Frames, Mats and More
Contributors: John Toft, Sue Roberts, Alfred Memelink
A good frame can help sell your painting. Conversely, an unsuitable frame or mat may prevent it from selling. Framing a watercolour is expensive but it’s unreasonable to expect a buyer to pay a lot of money for your painting if the framing is sub-standard. John Toft found that viewing last year’s Splash exhibition with Sue Roberts from Avon Framing Supplies and listening to her comments concerning the framing of the paintings most instructive. Framing is Sue’s business so what she has to say about it deserves attention.
The first point Sue made is that the frame and the mat must lead the eye into the painting. White frames are popular but need to be chosen with care. Sue pointed out how, when a cold white frame is coupled with a warm off-white mat, the eye goes immediately to the outer frame instead of being led into the picture. Sue feels that gold or champagne coloured frames are a good choice for most paintings, together with an off-white mat.
A few paintings had frames that were too wide and too heavy. Such a frame competes with the painting for the viewer’s attention. Remember, the frame should complement the painting, not compete with it.
Mats that were too narrow were another problem. The width of the mat in relation to the size of the painting is an important factor in making the presentation pleasing to the eye. Purchasing a ready-made frame is a way to keep the cost down. However, ‘off the shelf ’ frames are often sold with a mat that is narrower than the desirable width. If you use a readymade frame, have a new mat cut that is of suitable width.
Mat width too narrow
When determining the best width, consider that the mat should give visual breathing space between the painting and frame, not too much and not too little.
As a Watercolour New Zealand guide:
- For a quarter sheet painting mat width is about 70 mm.
- For a half sheet painting mat width is about 85 mm.
- The lower side of the mat is 10 to 15 mm wider than the sides, helping to lead the eye into the painting.
Other points to note:
Spacing of paper from glass
As well as showing a painting to the best advantage, the mat provides a spacer. The watercolour paper should not touch the glass. If you are not using a mat board, the work should be separated from the glass using
some other type of spacer. If there is no separation the paper can contact the glass and mould can result.
Cockling of watercolour paper
The painting paper should be flat. Cockles or buckles caused by watery washes or framing the painting before it is completely dry, will often show when the painting is hung because the lighting from above will cast a curvy shadow on the painting.
Poor backing board and tape
Cockles can be avoided by stretching the paper before painting, or they can be removed before framing by placing the painting face down, spraying the back with water, placing a board and heavy books on it while it dries. After removing the painting from the makeshift press, allow at least a full day for the painting to dry. If a painting is framed before it is 100% dry there is a high risk of mildew forming.
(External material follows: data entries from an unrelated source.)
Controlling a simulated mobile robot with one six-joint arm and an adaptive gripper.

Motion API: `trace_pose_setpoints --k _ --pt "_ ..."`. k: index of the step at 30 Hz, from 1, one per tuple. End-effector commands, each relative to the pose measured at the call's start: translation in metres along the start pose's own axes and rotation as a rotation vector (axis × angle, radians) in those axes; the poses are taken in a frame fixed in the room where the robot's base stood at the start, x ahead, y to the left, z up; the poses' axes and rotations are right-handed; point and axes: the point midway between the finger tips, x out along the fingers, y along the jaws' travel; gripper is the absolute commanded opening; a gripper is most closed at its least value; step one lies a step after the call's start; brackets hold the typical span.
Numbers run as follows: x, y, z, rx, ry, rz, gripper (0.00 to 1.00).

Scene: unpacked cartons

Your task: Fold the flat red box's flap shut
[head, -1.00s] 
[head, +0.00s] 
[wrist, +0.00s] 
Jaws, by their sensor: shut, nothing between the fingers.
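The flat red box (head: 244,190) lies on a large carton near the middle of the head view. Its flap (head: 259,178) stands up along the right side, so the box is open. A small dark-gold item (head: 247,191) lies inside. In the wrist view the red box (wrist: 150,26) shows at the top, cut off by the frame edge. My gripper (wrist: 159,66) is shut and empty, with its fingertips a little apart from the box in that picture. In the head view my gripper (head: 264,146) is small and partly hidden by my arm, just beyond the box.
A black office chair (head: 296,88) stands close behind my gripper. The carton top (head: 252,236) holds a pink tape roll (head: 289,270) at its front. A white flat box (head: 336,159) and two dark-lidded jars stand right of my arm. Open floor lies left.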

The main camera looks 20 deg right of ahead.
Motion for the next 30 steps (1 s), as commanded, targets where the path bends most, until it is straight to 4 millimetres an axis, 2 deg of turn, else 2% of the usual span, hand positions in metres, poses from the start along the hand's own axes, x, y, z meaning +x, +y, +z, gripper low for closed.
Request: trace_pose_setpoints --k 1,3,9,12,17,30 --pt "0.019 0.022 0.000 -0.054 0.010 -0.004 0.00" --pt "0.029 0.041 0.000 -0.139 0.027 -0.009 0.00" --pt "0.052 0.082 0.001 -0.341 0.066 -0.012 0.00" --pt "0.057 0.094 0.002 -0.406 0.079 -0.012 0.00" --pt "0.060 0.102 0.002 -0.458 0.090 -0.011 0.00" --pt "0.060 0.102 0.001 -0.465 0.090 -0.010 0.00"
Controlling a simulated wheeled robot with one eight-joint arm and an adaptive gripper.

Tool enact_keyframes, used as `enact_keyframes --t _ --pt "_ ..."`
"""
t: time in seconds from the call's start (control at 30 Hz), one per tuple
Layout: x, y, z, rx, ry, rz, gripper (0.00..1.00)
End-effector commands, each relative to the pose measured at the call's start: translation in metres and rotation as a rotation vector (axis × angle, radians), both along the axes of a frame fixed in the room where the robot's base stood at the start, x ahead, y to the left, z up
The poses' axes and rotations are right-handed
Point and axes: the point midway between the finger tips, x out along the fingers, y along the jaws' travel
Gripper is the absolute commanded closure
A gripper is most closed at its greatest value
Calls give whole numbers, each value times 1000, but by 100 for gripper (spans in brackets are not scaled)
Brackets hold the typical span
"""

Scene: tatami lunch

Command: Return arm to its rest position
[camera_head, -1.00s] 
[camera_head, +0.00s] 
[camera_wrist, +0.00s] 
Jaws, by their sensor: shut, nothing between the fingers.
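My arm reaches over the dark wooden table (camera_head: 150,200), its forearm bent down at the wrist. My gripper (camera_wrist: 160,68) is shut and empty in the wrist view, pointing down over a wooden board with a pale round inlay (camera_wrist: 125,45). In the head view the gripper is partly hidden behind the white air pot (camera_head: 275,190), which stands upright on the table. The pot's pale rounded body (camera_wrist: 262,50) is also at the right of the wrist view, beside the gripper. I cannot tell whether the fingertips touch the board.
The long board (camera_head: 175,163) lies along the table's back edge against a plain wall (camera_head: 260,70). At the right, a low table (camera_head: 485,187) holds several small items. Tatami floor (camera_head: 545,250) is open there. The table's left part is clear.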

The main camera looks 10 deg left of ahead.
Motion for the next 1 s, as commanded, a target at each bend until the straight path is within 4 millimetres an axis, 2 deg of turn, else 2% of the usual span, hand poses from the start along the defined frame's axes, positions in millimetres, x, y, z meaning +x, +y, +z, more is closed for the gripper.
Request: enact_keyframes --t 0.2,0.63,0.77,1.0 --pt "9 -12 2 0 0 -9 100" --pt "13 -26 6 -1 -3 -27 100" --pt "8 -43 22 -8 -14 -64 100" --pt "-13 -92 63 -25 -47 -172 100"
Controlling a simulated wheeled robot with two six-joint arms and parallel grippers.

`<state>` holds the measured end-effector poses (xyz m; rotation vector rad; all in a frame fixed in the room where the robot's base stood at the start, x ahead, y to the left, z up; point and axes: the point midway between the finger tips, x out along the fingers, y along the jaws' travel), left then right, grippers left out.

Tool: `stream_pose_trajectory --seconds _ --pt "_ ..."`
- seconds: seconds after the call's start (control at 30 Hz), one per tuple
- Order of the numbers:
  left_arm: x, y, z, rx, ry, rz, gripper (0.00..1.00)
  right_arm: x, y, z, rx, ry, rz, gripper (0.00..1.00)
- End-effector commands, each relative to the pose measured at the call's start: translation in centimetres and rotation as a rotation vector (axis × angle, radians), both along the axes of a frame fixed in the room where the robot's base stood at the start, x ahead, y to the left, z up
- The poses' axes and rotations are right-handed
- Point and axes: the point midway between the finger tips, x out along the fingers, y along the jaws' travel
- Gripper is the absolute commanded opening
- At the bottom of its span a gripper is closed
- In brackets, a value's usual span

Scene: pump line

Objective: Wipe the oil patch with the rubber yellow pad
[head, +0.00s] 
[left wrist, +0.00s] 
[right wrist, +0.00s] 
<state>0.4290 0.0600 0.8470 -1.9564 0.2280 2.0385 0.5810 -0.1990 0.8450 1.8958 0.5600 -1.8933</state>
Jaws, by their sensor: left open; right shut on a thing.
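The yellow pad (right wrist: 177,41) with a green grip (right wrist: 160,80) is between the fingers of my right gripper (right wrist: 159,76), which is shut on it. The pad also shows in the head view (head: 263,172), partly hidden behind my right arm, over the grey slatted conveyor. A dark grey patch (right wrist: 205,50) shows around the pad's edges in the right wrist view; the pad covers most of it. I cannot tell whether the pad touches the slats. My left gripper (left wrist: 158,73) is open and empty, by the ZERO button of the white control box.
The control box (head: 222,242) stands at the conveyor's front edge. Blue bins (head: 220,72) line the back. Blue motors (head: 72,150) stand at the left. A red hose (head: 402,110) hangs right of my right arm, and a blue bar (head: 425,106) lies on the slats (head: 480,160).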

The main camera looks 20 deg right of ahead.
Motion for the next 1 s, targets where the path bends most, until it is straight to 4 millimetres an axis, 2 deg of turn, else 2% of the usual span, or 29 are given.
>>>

Yes, this work was couriered to us at Splash 2015! The backing board must be acid free foam board. Use of brown cardboard will lead to acid attack and foxing of the painting. The tape must be archival quality framers tape.
The swing tag
Poor swing tags cause us much unnecessary work. The swing label must be made of sturdy card, not paper which can easily be torn off. It must be tied to a cord long enough to hang over the top of the frame to the front, so that, once the painting is hung, the tag can be easily read by the cataloguing crew. It should also be short enough so that it does not hang below the frame when the painting is hung and the swing tag is tucked behind. The best way to attach the swing label is to tape it to the centre top of the back of the frame.